Dans ces conditions, il est clair que la possibilité d’un discours libre et critique est une condition nécessaire à la philosophie normative. Nous pourrions dire qu’une thèse normative qu’il est impossible de critiquer, adoptée sous la contrainte, ne peut jamais prétendre à l’objectivité, une caractéristique essentielle de la philosophie politique. Un tel ensemble d’énoncés relèverait plutôt du dogme ou de l’opinion (Myers 2004, p. 277; Ringer 1997, p. 132).

3.3 Les distinctions entre la neutralité wébérienne et les approches de Mill et de Popper

Nous avons déjà de bonnes raisons de croire que Weber propose un critère ayant une dimension épistémique essentielle, sans pour autant que cela ne nous mène aux problèmes présents chez Mill et chez Popper. La neutralité wébérienne se distingue de la tolérance épistémique à au moins deux égards.

D’une part, elle fait l’économie du critère de vérité pour se concentrer sur la question de la justification. Dans une telle approche, dire d’une personne qu’elle est dans l’erreur n’est d’aucune aide; encore faut-il exposer les raisons de croire qu’une personne est dans l’erreur. Même s’il est vrai qu’une personne est dans l’erreur, et donc que nous énonçons une croyance vraie, nous ne participons pas à l’examen critique des croyances si nous ne fournissons pas simultanément des raisons de croire que cette personne est dans l’erreur. Ainsi, ce qui importe d’abord, si l’on souhaite que la délibération progresse, est qu’elle s’alimente de justifications apparentes et de raisons.

Si, par exemple, l’examen libre et critique d’un(e) agent(e) est basé sur des perceptions erronées, il peut néanmoins être tout à fait pertinent que cet(te) agent(e) s’exprime dans le cadre d’une délibération. Qu’une justification soit fausse de manière objective est secondaire dans le modèle wébérien. Ce qui importe est d’énoncer des justifications valables, et d’être en mesure de cerner quelles thèses normatives résistent ou non à ces justifications valables. En ce sens, l’approche wébérienne comporte une dimension épistémique, mais celle-ci ne se réduit pas au critère de vérité.

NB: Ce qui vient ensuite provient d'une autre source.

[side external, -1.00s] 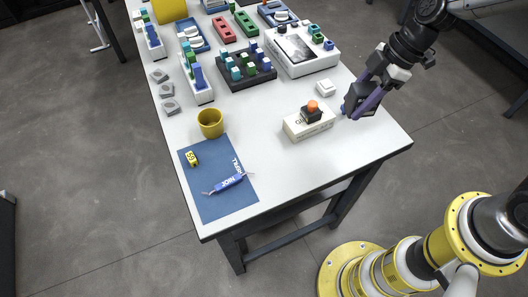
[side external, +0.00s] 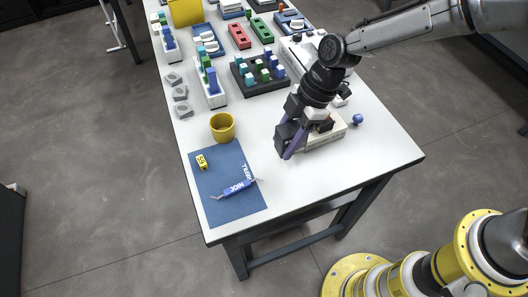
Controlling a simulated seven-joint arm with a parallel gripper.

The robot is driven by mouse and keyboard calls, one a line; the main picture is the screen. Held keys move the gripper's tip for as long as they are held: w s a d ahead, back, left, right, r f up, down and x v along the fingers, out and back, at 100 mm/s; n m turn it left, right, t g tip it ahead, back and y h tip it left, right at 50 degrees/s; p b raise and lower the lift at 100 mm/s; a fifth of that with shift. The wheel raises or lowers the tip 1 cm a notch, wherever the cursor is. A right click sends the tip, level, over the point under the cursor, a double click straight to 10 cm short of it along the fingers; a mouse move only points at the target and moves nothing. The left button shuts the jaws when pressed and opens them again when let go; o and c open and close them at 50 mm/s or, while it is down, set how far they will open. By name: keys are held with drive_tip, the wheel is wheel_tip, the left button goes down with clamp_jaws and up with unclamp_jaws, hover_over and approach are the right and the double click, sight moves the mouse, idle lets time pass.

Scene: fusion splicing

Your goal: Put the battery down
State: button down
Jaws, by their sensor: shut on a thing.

D’autre part, comme la neutralité wébérienne interroge uniquement le processus délibératif en éthique, elle circonscrit l’appel à l’examen libre et critique aux cadres délibératifs. La neutralité wébérienne vise à protéger la place de l’examen critique dans la délibération quant aux enjeux éthiques et politiques, et non à faire la promotion de l’examen critique dans toutes les sphères sociales ou politiques. La promotion de l’examen critique, central dans le modèle wébérien, ne s’applique donc pas au-delà des cadres délibératifs. Accepter un tel critère épistémique n’est pas liberticide à l’égard des groupes dans l’erreur. Chez Popper ou chez Mill, la nature épistémique de la tolérance ouvrait la porte à la possibilité d’être intolérant à l’égard des discours qui empêchent l’accès à la vérité. Ce n’est pas l’objectif de Weber, qui vise simplement à rendre compte du fait que, s’il n’y a pas de critère épistémique à l’oeuvre dans une délibération – comme la possibilité d’un examen libre et critique –, alors cette dernière pourrait être affectée par un certain conformisme. Néanmoins, défendre une telle thèse laisse ouverte la possibilité que des agent(e)s ne participent jamais à une délibération. Que la neutralité soit constitutive des délibérations normatives ne signifie pas que les agent(e)s sont forcé(e)s de délibérer, ou d’accepter une certaine conception du progrès délibératif.

Cette distinction est très importante au regard du débat opposant Rawls à Mill et Popper. Qu’une personne soit dans l’erreur est une chose, mais qu’il soit justifié d’interdire à cette personne d’être dans l’erreur est bien différent. Montrer qu’une option est fausse ou moins valable qu’une autre ne confère jamais le droit à une assemblée d’interdire des pratiques ou des opinions. En outre, il faudrait être en mesure de prouver que, du fait qu’une proposition est fausse, on peut en interdire l’expression. On voit mal comment une telle idée pourrait être défendue. Ce sont deux questions hétérogènes, et faire le saut d’une question à l’autre reviendrait à tirer une conclusion fallacieuse et injustifiée.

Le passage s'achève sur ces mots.